Jim Keltner on George Harrison, the “most unusual person”

To mark the 50th anniversary of George Harrison’s mysterious and magnificent second solo album, Living In The Material World, his great friend and go-to drummer Jim Keltner recalls their first meeting in 1971.

The very first time I laid eyes on George was at John Lennon’s Ascot Sound studio on February 16, 1971. John was making Imagine. George was walking into the hall. I’d gone to the bathroom and I came out and saw him and we just said, “Hi.” He said that he really loved the Delaney & Bonnie record that I’d played on, Accept No Substitute. It wasn’t a successful record, or a big record, but all the English guys loved it. To have George say that to me was a big deal.

Suddenly, after Ascot Sound, I saw George a lot. It was a really busy time. I was on sessions with him with Leon Russell, Phil Spector was producing, and Gary Wright. It did feel at that time, post-Beatles, that George was gathering this community of new artists and like-minded, soulful musicians around him.


He was the most unusual person. John was just very, very normal. He was a regular kind of guy: funny, incredibly smart, and incredibly fast with everything. Nothing took a long time. When we got to hanging out, it was fantastic but it was like living in a cloud. There’s so much John stuff that I just can’t remember because we were so loaded, and everything was so condensed, timewise. George was just the opposite. With George, it was always kind of mystifying how he would come up with stuff to do, and how easily he made it happen.

When I talk about George, sometimes I feel like I’m making him sound too much like he was a saint. By no means was the man a saint! Over the years with him and John, they could both be really brutal with Paul. I learned very early on that I couldn’t join them. They both on different occasions said, “We can say that, but you shouldn’t.” They were truly brothers who loved taking the piss out of each other, but they didn’t want anybody else doing it.

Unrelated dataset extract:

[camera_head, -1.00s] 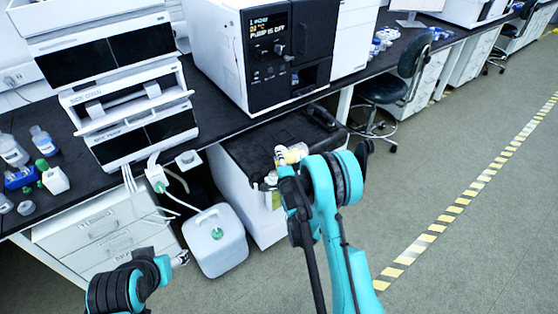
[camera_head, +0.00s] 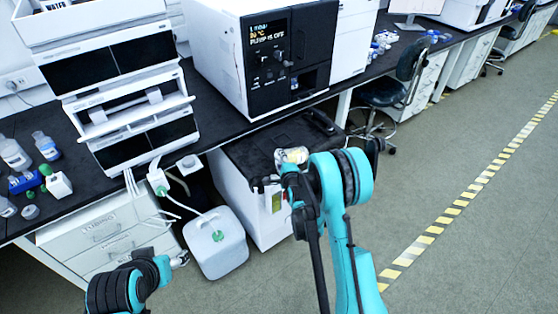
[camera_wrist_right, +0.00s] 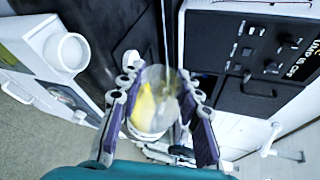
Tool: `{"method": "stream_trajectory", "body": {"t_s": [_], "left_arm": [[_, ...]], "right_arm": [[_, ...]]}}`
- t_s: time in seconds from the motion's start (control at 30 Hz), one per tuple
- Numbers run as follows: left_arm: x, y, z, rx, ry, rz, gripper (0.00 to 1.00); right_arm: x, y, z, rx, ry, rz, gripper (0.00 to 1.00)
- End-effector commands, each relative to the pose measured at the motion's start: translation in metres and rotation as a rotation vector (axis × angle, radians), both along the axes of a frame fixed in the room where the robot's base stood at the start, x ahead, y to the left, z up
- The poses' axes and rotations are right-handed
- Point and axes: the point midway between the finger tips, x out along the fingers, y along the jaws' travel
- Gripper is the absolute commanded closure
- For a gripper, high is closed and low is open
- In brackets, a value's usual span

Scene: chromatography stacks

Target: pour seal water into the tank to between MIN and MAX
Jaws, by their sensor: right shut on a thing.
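My right gripper (camera_head: 291,163) is above the front edge of a black-topped white cabinet (camera_head: 236,190). It is shut on a clear vessel (camera_wrist_right: 155,100), which lies between both fingers in the right wrist view. Yellow shows through the vessel; I cannot tell its water level. On the cabinet's front is a small yellow-green window (camera_head: 276,202), partly beside my arm; its MIN and MAX marks are too small to read. A white round cup-like opening (camera_wrist_right: 66,52) shows at the left of the wrist view, apart from the vessel. My left gripper (camera_head: 181,259) is low at the left, its jaws unclear.
A white jug (camera_head: 215,245) with a green cap and tubes stands on the floor left of the cabinet. The instrument stack (camera_head: 120,85) and a black-fronted instrument (camera_head: 285,55) stand on the bench above. Bottles (camera_head: 45,145) stand at the left. The floor at right is open.

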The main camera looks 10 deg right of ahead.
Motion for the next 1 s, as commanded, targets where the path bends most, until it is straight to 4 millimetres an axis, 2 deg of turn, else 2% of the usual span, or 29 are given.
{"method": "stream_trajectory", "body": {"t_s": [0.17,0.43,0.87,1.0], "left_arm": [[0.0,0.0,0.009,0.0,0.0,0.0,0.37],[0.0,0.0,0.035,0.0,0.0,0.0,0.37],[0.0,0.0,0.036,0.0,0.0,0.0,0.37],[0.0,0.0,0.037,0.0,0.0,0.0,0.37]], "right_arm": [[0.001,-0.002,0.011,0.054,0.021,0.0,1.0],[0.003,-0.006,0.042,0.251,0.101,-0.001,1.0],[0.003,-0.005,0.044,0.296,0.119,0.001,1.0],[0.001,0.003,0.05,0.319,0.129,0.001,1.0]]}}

George in the studio was one of my favourites, always. I still remember the feel, the way we were set up. Everything about it. We would have been [recording] at Apple, and at Friar Park. He had all the best analogue gear that you could have, laid out really nicely. It was state of the art for the time. I told him to call it H.O.T.: Henley-on-Thames. He liked that: H.O.T. studios! There’s a sound on Living In The Material World that George could have pursued and developed – and it didn’t quite happen.